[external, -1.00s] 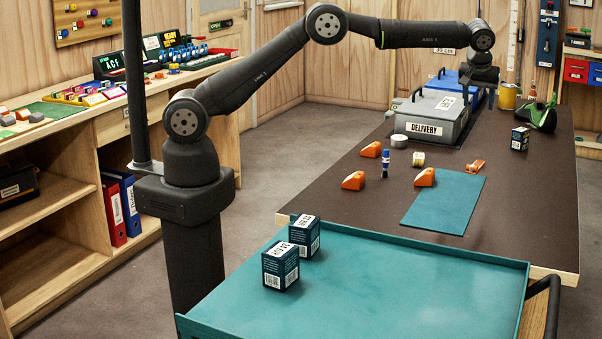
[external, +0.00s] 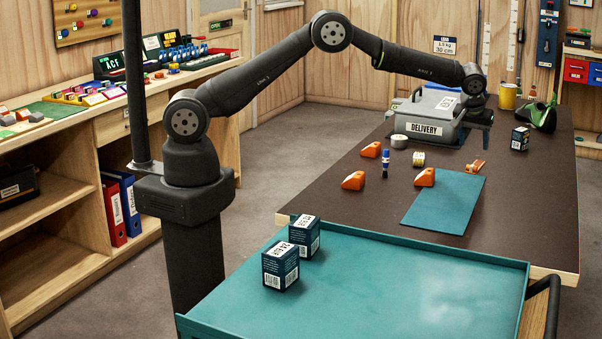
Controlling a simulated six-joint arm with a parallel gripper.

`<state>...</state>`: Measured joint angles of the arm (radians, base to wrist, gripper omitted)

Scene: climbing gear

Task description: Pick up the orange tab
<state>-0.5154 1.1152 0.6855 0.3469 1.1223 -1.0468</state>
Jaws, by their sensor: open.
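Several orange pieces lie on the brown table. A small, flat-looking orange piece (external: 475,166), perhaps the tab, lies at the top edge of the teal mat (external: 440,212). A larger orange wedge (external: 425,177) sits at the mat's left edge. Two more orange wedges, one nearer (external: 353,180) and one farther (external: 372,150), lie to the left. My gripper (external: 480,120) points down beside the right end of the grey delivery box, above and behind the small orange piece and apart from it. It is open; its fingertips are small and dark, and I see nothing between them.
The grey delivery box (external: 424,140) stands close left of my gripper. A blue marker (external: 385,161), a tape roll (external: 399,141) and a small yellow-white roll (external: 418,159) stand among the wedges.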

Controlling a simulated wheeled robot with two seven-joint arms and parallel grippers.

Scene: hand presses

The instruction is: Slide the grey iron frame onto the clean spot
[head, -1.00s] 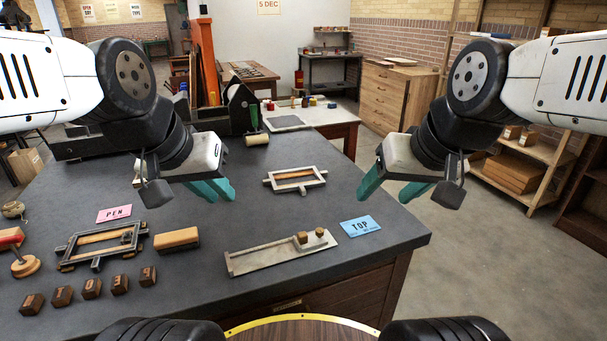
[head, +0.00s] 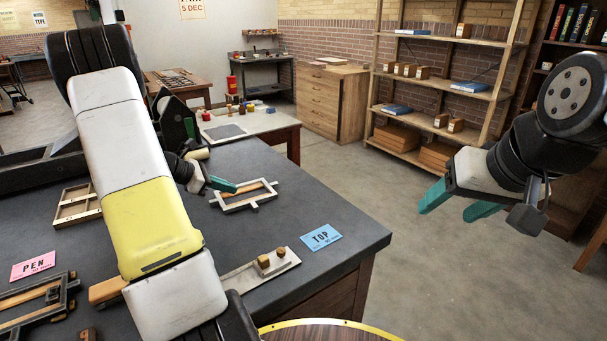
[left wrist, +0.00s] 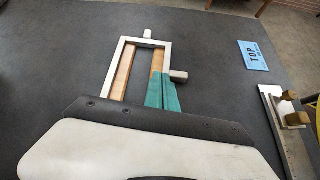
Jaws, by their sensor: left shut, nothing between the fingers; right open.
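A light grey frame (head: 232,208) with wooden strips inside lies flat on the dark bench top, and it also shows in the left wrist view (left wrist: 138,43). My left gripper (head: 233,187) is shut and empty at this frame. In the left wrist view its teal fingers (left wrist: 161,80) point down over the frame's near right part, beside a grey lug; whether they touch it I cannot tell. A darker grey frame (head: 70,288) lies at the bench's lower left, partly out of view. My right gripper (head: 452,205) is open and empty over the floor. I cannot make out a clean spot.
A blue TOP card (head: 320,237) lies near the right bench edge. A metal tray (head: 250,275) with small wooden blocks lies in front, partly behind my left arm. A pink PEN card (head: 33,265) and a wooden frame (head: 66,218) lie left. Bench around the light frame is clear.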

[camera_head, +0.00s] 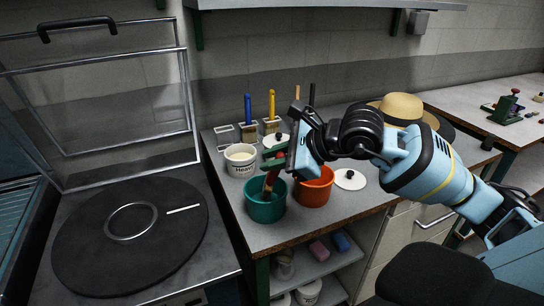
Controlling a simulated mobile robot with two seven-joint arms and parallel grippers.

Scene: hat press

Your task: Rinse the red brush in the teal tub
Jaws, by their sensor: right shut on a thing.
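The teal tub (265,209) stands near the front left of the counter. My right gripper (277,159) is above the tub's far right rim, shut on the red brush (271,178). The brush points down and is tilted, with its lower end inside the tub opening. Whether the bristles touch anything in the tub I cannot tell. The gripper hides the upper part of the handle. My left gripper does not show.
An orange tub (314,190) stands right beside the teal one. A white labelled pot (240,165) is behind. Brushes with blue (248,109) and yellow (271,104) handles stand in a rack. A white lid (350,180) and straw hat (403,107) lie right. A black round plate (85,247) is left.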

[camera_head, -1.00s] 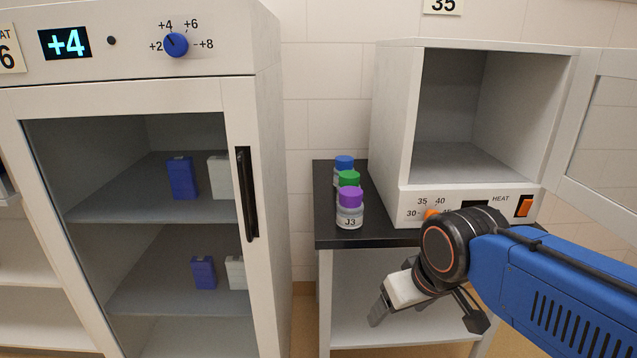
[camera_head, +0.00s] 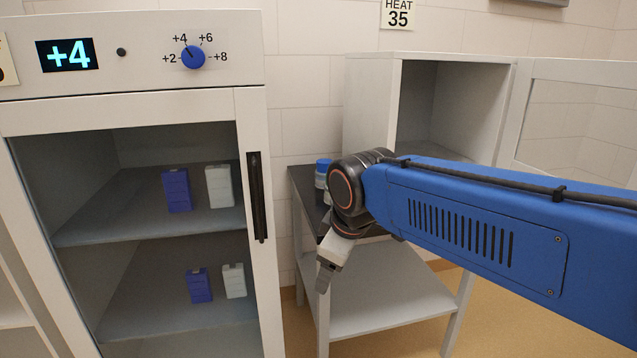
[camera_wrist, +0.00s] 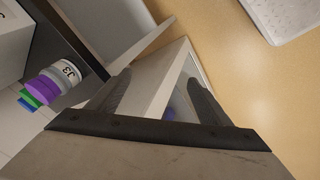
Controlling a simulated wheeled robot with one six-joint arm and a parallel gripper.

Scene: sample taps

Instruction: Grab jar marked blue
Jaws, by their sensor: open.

__SET TASK__. Your task is to quote exactly the lines from the one with "Your task: Rinse" through the end of the material, both included, without reproducing any pictures.

__FULL ANSWER__.
Your task: Rinse the red brush in the teal tub
Jaws, by their sensor: right shut on a thing.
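The teal tub (265,209) stands near the front left of the counter. My right gripper (277,159) is above the tub's far right rim, shut on the red brush (271,178). The brush points down and is tilted, with its lower end inside the tub opening. Whether the bristles touch anything in the tub I cannot tell. The gripper hides the upper part of the handle. My left gripper does not show.
An orange tub (314,190) stands right beside the teal one. A white labelled pot (240,165) is behind. Brushes with blue (248,109) and yellow (271,104) handles stand in a rack. A white lid (350,180) and straw hat (403,107) lie right. A black round plate (85,247) is left.

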[camera_head, -1.00s] 
[camera_head, +0.00s] 
[camera_wrist, +0.00s] 
Controlling a simulated wheeled robot with one six-joint arm and a parallel gripper.

Scene: sample taps

Instruction: Grab jar marked blue
Jaws, by their sensor: open.

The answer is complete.